What to produce: Write out only the tail of the records, beginning at the line containing "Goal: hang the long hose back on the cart" and including the last line, exactly as written.
►
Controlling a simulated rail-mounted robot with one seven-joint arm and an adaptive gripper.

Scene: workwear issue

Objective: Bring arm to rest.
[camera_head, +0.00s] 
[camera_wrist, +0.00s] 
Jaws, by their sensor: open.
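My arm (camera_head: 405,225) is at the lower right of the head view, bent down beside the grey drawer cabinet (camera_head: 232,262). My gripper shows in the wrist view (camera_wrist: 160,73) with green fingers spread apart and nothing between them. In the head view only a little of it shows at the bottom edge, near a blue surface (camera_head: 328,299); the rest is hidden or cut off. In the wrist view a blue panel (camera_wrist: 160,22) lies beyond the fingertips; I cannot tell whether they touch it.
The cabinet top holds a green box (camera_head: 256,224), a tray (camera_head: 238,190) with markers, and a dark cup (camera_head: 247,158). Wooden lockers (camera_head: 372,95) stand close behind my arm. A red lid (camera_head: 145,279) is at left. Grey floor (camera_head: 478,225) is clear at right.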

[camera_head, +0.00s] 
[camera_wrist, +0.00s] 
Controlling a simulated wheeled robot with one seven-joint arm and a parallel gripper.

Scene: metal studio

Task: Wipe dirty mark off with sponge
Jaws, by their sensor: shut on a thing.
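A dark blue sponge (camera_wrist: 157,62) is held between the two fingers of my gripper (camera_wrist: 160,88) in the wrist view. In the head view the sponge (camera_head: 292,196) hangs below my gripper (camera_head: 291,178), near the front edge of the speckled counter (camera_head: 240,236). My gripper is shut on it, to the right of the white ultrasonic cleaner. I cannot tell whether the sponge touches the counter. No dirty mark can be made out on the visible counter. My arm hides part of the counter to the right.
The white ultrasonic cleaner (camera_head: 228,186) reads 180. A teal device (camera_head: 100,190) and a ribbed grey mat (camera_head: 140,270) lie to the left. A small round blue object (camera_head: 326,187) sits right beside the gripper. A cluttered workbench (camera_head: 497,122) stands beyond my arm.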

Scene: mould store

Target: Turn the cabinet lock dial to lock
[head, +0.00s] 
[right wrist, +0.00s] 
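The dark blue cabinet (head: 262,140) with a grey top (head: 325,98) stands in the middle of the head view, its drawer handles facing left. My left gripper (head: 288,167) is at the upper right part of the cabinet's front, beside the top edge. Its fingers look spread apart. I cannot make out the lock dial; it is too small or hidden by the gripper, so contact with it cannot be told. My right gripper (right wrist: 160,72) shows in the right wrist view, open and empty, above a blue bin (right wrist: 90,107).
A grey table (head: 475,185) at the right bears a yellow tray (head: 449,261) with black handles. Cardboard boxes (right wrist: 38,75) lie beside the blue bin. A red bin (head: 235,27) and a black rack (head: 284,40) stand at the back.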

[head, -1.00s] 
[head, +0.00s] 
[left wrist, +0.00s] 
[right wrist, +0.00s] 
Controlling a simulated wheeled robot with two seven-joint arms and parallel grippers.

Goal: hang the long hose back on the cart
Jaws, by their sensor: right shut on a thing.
◄
The answer:
Goal: hang the long hose back on the cart
Jaws, by their sensor: right shut on a thing.

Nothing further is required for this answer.